Nicholas Daniloff

Nicholas Daniloff, Dean Emeritus of the Northeastern University School of Journalism and retired senior correspondent at the Department of State, right, talks with Aaron Pruitt before his address at the Billings Public Library Thursday.

In 1986, Nicholas Daniloff spent two weeks in a Soviet Union jail called Lefortovo. While he was there, he thought about what it meant to be an American and what it stands for.

He thought about the importance of separated branches of government and the freedom of information. He thought about what his father, who was born in Russia and immigrated to Massachusetts in 1917, told him about the country.

“Never go to Russia, my son,” he said. “Because if you do, you’ll get arrested and your American passport won’t do you any good.”

The American journalist, who had been working for the U.S. News and World Report in Moscow, was arrested for espionage and was interrogated for six hours a day for two weeks. As Daniloff sat in a cell, he waited as former President Ronald Reagan worked in Washington, D.C., to negotiate his release.

When he was released, Daniloff found out that he had been used as a bargaining chip so that a Soviet spy could return to his country. Daniloff lived in the country for 10 years and became the dean emeritus of the Northeastern University School of Journalism when he returned to the states.

“Why is it when the Russian people have much in common with the American people, we can’t get along better?” Daniloff said during a Royal Johnson forum on Thursday. “And when will we get to the stage where we’ll have a much better relationship?”

His experience is one example of the tense relationship between Russia and the United States. American citizen Paul Whelan is currently being held in Lefortovo on espionage charges, and called on President Donald Trump to work on releasing him.

If his release is in the works, no one knows.

On Tuesday, two Russian experts, Daniloff and Matthew Rojansky, visited Billings to speak about the relationship between the United States and Russia, explaining the past, the current risks and opportunities, and the possibilities for the future.

Rojansky, the director of the Wilson Center’s Kennan Institute in Washington D.C., described the importance of transparency and dialogue between the two countries. While Russia is no longer comparable to the Soviet Union, it is still the world’s second largest supplier of conventional weapons and are a swing vote on the United Nations Security Council and hold veto power.

Russia is also a stakeholder in environmental resources, being a major supplier of natural gas and holding claim to Lake Baikal, which contains 20% of the world’s unfrozen fresh water.

The country has more than 145 million consumers and is the 12th largest in the world market.

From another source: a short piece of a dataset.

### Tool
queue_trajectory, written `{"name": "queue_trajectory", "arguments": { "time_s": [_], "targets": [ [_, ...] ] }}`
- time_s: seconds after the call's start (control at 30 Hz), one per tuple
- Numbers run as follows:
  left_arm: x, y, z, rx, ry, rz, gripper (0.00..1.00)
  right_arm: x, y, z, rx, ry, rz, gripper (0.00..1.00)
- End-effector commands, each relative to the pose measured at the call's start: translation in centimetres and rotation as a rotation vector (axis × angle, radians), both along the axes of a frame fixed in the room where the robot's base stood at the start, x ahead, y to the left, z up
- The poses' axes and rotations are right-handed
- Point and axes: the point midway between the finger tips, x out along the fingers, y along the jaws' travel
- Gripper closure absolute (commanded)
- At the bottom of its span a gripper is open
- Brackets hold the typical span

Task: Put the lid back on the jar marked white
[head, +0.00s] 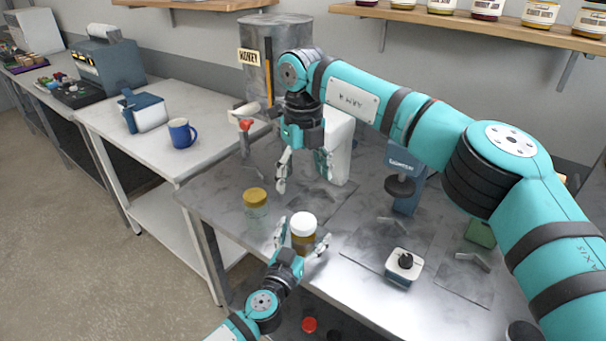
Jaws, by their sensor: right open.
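A jar with a white top and amber-brown body (303,241) stands near the front edge of the metal table. My left gripper (302,240) has one finger on each side of this jar; whether the fingers touch it, I cannot tell. A second jar, of clear glass with a gold lid (255,198), stands to the left and farther back. My right gripper (303,175) is open and empty, pointing down above the table behind the white-topped jar. I cannot read a marking on either jar, and no separate white lid shows.
A metal honey tank (280,50) stands behind. A red round item (309,324) lies below the table.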

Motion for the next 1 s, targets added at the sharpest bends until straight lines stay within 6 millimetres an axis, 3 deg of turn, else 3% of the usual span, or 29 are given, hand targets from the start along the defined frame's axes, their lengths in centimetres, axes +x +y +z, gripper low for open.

Russians like to buy American products, Rojansky said.

With all of this in mind, Rojansky explained that Russia and the United States have been in a “tit-for-tat” punishment conflict for years involving sanctions and canceling visas. Struggles have prolonged since the Cold War and the collapse of the Soviet Union in the 1990s.

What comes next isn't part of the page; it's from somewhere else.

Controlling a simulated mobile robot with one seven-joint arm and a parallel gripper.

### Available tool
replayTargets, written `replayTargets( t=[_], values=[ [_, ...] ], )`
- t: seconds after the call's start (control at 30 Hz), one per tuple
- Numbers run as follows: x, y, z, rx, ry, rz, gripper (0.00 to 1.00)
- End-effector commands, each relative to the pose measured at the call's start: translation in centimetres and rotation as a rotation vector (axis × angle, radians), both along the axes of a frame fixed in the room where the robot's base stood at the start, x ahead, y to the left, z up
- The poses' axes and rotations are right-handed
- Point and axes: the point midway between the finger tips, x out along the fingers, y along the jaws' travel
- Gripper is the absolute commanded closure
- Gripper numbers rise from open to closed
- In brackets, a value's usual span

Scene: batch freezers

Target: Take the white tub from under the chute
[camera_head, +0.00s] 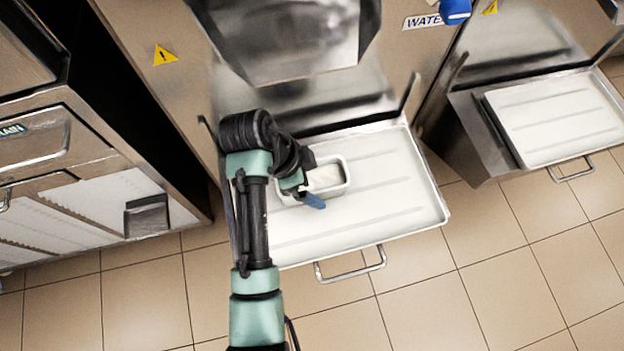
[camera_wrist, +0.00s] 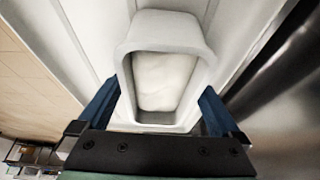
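The white tub (camera_head: 327,179) is a small open-topped rectangular container with off-white contents. It sits on the white ribbed tray (camera_head: 400,205) below the steel chute (camera_head: 290,40) of the middle machine. In the wrist view the tub (camera_wrist: 160,85) fills the centre, with pale contents inside. My gripper (camera_wrist: 160,92) has its two blue fingers spread wide, one on each side of the tub's near end. The fingers are very close to the walls; contact is not clear. In the head view my gripper (camera_head: 310,180) is at the tub's left end, and the far finger is hidden.
The tray has raised side edges and a front handle (camera_head: 350,264); its right half is clear. A similar machine with an empty tray (camera_head: 560,118) stands at right. A steel cabinet (camera_head: 80,150) stands at left. Tiled floor (camera_head: 450,300) is open in front.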

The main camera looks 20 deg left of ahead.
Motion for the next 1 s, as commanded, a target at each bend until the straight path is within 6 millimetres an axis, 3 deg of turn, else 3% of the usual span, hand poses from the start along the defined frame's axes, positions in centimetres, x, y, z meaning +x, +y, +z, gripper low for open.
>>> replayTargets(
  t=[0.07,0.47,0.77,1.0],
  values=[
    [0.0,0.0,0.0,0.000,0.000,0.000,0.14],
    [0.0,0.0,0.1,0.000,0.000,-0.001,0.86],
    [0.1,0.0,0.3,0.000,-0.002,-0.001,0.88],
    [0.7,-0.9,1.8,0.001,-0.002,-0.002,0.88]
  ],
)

In one of the latest conflicts between the U.S. and Russia, a report was released Thursday from the Senate Intelligence committee that concluded all 50 states were targeted in 2016 by Russian interference, and the vulnerabilities remained ahead of the 2018 election. Voting machines with outdated software make them vulnerable.

There is a distinct difference between today’s conflict and the Cold War, Rojansky said.

He explained that the U.S. has been the world’s unquestioned superpower for a quarter of a century, and that it’s known for telling other countries what to do.

Rojansky said that when the U.S. undermines relationships with countries by applying sanctions and other punishments, it affects the countries’ foundation to cooperate in the future.

Russia, for example, will go to China and build a relationship instead.

“Now who has the leverage? It’s China,” he said. “So the idea that we can use valuable commodities like a visa to travel to the United States as leverage to get the Russian leadership to change its policy on Ukraine, ends up punishing ordinary Russian people who over the long term are the best hope for the kind of Russia that we would like to see.”

More incentives and dialogue between the two countries is needed to keep growing conflicts at bay. Russians and Americans are similar in the fact that they want the same freedoms and rights, he said, and neither wants a war.

“This is the resonant thought that keeps me up at night,” Rojansky said. “It is that we are not in fact locked in a struggle between two equally matched superpowers. In fact, we are in a massive power imbalance between two rivals in a conflict, and that’s a dangerous and unstable situation.”